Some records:
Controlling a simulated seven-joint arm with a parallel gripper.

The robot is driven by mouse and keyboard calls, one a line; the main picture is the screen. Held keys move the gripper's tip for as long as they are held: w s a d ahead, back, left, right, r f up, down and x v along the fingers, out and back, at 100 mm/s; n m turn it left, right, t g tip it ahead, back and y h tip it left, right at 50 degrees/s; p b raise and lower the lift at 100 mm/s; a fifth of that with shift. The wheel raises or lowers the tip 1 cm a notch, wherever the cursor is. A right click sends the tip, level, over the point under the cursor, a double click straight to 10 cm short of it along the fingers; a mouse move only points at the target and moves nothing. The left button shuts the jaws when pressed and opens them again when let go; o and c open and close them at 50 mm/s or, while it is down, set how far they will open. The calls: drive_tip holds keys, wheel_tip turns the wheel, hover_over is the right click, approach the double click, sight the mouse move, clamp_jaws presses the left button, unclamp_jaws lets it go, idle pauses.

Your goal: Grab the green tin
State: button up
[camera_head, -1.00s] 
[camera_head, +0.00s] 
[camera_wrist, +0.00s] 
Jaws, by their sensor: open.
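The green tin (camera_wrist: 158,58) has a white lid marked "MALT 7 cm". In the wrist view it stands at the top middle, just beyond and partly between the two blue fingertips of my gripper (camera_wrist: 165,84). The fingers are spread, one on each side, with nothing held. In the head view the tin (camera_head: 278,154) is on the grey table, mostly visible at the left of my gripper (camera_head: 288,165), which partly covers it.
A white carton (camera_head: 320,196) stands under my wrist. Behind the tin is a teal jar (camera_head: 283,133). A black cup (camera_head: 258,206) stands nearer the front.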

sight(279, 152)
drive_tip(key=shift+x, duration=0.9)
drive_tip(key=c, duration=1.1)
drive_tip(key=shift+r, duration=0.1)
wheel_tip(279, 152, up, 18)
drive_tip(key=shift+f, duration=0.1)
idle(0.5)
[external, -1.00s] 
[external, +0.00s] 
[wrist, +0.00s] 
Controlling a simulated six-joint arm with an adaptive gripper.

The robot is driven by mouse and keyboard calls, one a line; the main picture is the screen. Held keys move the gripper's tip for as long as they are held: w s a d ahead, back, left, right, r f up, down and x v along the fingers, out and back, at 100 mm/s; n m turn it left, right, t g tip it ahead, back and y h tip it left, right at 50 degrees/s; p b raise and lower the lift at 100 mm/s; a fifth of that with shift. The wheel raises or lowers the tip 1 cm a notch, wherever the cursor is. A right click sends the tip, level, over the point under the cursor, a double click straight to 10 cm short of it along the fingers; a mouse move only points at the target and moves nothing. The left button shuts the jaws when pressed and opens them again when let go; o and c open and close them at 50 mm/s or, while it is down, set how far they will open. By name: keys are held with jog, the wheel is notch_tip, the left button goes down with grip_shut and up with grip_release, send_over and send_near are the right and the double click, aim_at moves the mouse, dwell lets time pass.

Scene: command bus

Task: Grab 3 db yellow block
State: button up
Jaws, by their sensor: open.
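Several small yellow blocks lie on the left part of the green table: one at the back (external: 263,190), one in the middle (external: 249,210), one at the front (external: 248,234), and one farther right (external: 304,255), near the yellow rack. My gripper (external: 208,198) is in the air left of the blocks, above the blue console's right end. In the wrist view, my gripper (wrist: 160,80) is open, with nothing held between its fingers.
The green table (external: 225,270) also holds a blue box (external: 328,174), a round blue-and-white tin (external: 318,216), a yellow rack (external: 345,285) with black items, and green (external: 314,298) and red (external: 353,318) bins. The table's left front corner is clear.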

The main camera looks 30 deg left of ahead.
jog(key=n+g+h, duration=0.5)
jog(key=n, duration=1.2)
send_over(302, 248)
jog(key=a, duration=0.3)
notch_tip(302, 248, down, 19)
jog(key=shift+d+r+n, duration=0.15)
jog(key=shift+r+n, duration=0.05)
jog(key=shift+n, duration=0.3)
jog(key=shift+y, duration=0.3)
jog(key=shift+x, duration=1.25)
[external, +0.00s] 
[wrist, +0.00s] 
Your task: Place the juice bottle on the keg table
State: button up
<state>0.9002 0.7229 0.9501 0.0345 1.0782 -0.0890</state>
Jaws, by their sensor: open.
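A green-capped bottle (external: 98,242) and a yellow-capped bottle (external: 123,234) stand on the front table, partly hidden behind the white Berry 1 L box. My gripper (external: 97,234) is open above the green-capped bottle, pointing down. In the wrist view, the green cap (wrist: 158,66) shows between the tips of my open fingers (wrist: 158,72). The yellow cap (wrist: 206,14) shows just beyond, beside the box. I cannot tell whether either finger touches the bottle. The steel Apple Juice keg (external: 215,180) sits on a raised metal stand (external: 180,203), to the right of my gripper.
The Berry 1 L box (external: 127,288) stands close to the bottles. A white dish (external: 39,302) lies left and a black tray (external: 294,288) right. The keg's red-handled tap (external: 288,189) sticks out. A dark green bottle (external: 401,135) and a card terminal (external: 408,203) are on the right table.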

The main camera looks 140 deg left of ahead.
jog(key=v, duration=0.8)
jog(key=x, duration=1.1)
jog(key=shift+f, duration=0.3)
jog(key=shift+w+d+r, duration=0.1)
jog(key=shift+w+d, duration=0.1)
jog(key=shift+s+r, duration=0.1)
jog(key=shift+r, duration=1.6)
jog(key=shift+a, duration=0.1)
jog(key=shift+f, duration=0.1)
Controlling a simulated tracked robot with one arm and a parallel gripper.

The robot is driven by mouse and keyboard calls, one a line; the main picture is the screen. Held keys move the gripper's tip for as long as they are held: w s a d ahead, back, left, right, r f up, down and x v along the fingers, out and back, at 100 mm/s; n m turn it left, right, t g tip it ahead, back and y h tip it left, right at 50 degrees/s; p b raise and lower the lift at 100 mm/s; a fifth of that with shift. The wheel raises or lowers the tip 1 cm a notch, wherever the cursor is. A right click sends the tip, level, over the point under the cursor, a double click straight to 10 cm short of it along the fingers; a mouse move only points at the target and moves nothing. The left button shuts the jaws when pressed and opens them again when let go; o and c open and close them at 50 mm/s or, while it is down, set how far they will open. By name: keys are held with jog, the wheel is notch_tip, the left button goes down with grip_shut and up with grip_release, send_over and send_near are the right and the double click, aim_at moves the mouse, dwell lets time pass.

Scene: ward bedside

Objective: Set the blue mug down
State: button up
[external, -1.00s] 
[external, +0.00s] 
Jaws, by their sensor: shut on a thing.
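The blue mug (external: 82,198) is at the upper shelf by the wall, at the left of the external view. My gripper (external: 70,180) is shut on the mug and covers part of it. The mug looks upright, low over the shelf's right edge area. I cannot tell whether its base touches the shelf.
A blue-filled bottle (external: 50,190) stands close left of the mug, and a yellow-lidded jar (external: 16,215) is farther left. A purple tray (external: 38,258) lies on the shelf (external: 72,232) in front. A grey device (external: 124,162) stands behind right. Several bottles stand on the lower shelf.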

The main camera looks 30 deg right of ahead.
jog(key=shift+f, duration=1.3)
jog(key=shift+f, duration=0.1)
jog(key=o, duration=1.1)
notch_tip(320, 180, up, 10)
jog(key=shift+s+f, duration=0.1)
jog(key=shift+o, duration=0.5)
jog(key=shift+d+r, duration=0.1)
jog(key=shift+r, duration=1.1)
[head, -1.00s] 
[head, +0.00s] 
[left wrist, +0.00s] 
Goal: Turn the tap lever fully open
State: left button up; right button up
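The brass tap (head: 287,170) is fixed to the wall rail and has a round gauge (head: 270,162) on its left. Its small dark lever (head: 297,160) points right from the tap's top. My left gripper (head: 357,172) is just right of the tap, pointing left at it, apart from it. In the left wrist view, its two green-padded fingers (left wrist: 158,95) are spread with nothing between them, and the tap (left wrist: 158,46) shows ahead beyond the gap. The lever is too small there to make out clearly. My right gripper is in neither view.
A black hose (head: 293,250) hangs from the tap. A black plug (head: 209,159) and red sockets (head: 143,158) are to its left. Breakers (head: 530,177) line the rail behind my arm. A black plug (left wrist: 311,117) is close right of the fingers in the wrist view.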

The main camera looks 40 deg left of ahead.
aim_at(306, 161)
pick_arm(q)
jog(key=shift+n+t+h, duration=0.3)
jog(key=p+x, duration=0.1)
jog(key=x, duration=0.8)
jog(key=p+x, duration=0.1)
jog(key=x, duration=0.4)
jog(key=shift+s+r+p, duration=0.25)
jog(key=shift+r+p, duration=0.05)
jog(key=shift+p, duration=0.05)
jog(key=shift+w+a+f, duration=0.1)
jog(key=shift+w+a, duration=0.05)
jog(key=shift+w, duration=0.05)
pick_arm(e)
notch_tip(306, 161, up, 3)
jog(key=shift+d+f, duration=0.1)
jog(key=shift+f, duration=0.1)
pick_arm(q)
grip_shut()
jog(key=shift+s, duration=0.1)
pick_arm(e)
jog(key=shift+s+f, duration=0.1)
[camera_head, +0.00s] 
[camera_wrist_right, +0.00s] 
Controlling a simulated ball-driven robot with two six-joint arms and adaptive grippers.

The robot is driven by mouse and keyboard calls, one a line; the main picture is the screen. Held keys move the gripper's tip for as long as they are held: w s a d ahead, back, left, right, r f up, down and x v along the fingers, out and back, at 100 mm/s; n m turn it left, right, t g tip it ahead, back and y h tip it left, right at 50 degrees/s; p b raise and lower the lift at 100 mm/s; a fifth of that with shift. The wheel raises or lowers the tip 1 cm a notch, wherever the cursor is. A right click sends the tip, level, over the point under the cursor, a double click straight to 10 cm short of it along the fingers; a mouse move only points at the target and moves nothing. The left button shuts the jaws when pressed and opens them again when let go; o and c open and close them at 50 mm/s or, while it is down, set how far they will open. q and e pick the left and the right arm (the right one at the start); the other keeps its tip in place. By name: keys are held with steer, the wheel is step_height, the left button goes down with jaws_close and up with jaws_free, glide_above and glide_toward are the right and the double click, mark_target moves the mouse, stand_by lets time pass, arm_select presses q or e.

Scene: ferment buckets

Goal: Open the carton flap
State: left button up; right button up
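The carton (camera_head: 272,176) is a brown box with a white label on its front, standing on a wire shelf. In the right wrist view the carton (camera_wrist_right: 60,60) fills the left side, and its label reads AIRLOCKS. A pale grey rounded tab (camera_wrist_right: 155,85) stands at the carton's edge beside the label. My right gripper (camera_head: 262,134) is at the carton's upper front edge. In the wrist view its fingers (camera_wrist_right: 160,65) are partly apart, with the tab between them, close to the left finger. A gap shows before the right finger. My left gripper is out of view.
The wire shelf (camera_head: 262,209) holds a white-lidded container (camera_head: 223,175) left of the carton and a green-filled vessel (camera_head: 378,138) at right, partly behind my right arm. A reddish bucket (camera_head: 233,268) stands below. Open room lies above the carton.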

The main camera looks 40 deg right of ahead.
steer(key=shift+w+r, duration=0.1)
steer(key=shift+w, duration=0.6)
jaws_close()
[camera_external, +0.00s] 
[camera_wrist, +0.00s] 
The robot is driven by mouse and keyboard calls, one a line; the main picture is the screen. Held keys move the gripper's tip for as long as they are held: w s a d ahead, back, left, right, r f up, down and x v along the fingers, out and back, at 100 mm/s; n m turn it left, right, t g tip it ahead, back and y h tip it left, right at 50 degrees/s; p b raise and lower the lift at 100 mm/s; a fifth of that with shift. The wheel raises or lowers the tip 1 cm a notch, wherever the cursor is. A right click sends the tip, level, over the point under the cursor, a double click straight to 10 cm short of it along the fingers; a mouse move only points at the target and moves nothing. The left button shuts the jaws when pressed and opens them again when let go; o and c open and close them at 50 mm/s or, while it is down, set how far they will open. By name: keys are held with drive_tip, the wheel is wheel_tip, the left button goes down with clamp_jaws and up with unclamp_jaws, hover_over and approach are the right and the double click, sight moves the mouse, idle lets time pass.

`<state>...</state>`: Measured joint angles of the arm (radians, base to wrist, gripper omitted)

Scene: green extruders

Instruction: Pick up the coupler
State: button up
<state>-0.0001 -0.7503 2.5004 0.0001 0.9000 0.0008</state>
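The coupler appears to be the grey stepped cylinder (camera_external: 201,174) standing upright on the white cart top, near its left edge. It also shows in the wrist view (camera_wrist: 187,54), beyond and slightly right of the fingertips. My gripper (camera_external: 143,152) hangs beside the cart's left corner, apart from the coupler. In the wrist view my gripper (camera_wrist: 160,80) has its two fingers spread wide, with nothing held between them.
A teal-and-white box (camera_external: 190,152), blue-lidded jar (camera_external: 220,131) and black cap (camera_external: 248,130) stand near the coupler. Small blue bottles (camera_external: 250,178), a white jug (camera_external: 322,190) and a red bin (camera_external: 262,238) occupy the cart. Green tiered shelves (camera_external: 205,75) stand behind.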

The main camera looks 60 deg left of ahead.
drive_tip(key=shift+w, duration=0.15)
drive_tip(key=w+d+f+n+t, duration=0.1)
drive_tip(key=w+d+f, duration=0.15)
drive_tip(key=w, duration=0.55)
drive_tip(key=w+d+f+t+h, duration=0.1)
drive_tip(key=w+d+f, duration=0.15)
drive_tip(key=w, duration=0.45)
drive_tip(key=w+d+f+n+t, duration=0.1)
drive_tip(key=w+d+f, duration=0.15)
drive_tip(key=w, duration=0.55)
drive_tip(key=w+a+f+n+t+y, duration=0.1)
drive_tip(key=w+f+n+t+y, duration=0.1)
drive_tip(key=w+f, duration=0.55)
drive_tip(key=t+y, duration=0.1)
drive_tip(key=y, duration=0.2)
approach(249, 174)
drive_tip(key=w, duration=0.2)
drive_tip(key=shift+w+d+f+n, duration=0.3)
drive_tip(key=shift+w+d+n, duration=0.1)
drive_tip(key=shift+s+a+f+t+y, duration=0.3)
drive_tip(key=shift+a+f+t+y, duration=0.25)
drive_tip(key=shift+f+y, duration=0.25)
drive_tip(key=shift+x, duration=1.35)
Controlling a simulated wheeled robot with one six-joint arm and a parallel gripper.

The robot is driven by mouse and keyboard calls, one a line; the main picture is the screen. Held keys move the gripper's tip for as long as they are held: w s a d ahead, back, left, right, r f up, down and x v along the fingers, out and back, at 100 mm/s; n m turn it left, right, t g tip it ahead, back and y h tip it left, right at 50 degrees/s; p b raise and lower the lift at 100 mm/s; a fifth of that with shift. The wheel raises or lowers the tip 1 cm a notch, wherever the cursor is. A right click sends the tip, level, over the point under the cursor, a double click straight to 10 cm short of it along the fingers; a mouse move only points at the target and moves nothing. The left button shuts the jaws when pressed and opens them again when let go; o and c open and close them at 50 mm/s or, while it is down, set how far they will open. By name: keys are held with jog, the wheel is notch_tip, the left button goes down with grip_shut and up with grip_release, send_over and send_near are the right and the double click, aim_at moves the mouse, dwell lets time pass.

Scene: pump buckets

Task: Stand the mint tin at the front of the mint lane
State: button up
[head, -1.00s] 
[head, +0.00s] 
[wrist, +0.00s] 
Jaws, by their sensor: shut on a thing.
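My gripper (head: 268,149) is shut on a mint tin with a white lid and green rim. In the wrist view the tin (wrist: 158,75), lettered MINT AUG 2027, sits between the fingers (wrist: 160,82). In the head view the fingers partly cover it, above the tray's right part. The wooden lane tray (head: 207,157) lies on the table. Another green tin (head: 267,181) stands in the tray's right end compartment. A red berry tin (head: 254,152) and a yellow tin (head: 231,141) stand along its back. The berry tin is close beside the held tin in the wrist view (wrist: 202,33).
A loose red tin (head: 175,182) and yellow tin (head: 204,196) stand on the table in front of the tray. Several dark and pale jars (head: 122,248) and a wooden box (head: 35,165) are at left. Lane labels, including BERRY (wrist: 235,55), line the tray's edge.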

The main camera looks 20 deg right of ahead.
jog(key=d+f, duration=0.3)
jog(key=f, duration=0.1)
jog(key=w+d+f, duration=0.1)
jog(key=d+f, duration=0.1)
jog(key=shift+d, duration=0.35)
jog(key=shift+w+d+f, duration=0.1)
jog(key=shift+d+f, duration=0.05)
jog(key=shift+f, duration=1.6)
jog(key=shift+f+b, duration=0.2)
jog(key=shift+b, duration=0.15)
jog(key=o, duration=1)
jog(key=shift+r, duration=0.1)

▶ [What to do]:
Repeat exactly the lines from the one containing "The main camera looks 30 deg left of ahead." to the one containing "<state>0.9002 0.7229 0.9501", both lines included, and nothing else.

▶ [Output of the task]:
The main camera looks 30 deg left of ahead.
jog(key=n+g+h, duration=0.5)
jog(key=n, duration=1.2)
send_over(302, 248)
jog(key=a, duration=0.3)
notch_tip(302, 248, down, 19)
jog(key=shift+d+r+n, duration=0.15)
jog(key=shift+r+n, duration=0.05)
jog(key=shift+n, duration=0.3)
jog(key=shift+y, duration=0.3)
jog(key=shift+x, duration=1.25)
[external, +0.00s] 
[wrist, +0.00s] 
Your task: Place the juice bottle on the keg table
State: button up
<state>0.9002 0.7229 0.9501 0.0345 1.0782 -0.0890</state>

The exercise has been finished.